» **Supplied data**
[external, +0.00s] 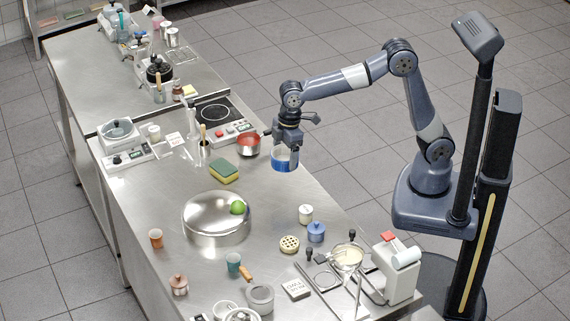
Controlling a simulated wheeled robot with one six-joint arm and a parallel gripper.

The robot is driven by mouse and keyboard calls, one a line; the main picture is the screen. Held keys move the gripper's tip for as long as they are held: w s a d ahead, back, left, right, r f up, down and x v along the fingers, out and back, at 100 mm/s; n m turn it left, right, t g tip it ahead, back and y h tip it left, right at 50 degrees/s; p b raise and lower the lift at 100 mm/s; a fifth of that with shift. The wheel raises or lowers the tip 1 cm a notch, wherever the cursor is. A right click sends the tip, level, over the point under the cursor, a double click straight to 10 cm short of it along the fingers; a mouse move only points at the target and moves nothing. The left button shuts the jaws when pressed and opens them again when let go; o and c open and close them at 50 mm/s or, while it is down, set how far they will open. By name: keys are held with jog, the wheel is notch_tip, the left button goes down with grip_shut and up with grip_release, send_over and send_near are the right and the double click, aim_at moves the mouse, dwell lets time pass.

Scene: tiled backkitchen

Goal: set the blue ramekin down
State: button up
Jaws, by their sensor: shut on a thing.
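The blue ramekin (285,160) is a small round dish, blue outside with a pale inside. My gripper (286,147) points down and is shut on its rim. The far finger and part of the ramekin's rim are hidden by my gripper.
A sponge (224,170) and a large steel dome (216,217) with a green ball (238,207) are further left.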

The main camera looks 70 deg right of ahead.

» **Short task**
Repeat the lines above, starting at the first and stopping after the line that holds "Controlling a simulated", with the pictures left out.

» **Worked solution**
[external, +0.00s] 
Controlling a simulated wheeled robot with one six-joint arm and a parallel gripper.

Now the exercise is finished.